La "riforma della scuola", vista da vicino, appariva a tutti poco più di un piano di soli tagli, pensato per risparmiare sulla cultura e sul futuro di bambini e ragazzi. Intanto si decideva di spendere sempre di più per armamenti (14 miliardi per 131 nuovi cacciabombardieri Joint Strike Fighters, una nuova portaerei), per aprire il rubinetto dei finanziamenti per quel ponte sullo stretto che non vedrà mai la luce o per regalare un'Alitalia senza debiti ai "soci italiani".

La crisi economica, con i tagli, non c'entra, perché questi erano già stati messi nero su bianco nel Decreto 112 del giugno 2008 (il crollo della Lehman Brother è del 9 settembre) e non c'entra neanche il rilancio della qualità di strutture scolastiche e didattica o il "premiare il merito", perché non un solo euro, tra quelli tagliati, è destinato alla scuola (si fa solo un timido riferimento a quanto, forse, sarà possibile fare a partire dal 2013).

2. La propaganda.

La campagna di disinformazione del governo non si limita alla fase iniziale del percorso descritto, ma continua in tutti questi mesi e non è un caso se ancora oggi la maggior parte dei cittadini, e forse anche dei docenti, non conosce i reali contenuti della riforma. Qui mi preme però sottolineare come la scure della "riforma Gelmini" possa abbattersi sulla Scuola pubblica anche grazie ad una adeguata "preparazione" dell'opinione pubblica.

Durante tutta la scorsa estate e la precedente primavera la stampa è sembrata impegnata in una campagna di diffamazione sistematica di chi opera negli edifici scolastici: i "ragazzi ultimi in Europa", o forse nel mondo (in questi casi pare si sviluppi nella stampa la tendenza a fare a gara a raccontarle più grosse), le maestre che tagliano la lingua agli alunni e quelle che cuciono loro la bocca, la giovane insegnante molisana che corre in Lombardia per dare sfogo alla propria turpe voglia di violentare ragazzini in sala mensa, a gruppi di tre, i docenti meridionali ignoranti e quelli di ogni regione pavidi e fannulloni. Spontanea o meno che sia, questa campagna comincia in modo sospetto in era Fioroni[1], si alimenta di dicerie e di notizie di reato spesso integralmente inventate e contribuisce a creare quel clima di disprezzo per chi lavora nelle scuole, che farà accogliere con gioia o indifferenza, dalla maggioranza degli italiani, la notizia della punizione collettiva di 132.000 parassiti ignoranti.

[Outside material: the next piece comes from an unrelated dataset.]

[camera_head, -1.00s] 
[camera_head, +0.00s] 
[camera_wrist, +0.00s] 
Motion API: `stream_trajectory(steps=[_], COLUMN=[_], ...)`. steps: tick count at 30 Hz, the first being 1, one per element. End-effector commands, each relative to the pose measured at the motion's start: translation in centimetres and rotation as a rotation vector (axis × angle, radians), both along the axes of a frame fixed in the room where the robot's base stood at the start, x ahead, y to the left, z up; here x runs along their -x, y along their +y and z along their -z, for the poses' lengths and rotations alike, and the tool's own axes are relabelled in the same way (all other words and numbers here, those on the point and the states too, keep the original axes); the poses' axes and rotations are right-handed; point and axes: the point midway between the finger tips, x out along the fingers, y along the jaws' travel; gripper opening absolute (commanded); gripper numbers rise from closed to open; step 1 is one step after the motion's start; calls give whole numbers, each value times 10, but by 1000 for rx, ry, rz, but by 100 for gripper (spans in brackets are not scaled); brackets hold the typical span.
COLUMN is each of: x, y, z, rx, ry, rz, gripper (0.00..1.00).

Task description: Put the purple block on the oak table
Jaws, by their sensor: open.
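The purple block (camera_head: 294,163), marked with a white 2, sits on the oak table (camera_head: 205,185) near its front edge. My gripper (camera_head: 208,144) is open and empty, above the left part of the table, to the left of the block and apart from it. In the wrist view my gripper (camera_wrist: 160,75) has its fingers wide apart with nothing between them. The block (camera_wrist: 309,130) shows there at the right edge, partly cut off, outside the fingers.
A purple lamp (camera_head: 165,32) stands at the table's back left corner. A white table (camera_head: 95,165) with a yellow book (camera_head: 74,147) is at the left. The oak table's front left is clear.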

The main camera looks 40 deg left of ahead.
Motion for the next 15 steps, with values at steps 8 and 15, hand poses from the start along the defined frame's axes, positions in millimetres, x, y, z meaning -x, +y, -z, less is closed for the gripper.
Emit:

Come se non bastasse si inaugura una campagna di disinformazione sulle spese della pubblica istruzione che ha i suoi punti di forza nelle affermazioni: "la spesa dell'istruzione è fuori controllo", "l'Italia spende più di tutti gli altri paesi d'Europa" (anche in questo caso è facoltativa l'aggiunta "...e del mondo"), "gli stipendi dei docenti assorbono il 97% della spesa" e, per l'università, "succhia soldi grazie a 37 corsi di laurea con un solo iscritto e i 1.469 con meno di 15 iscritti".

Sono dati inventati ad arte ("la propaganda è come l'arte: non ha bisogno di rispettare la realtà", amava dire Joseph Goebbels) e ripetuti fino alla nausea per tener fede al vecchio adagio, tanto caro al ministro della propaganda nazista, secondo il quale una bugia, ripetuta all'infinito, diventa realtà.

In alcuni casi si tratta di "leggende metropolitane": il sistema informatico del ministero, ad esempio, nel 2007 inseriva provvisoriamente il numero 1 ai 37 nuovi corsi per i quali ancora non si conosceva il numero effettivo degli iscritti, il dato veniva riportato nel libro "La casta" e nessuno si preoccupava di verificarlo, nemmeno il Ministero.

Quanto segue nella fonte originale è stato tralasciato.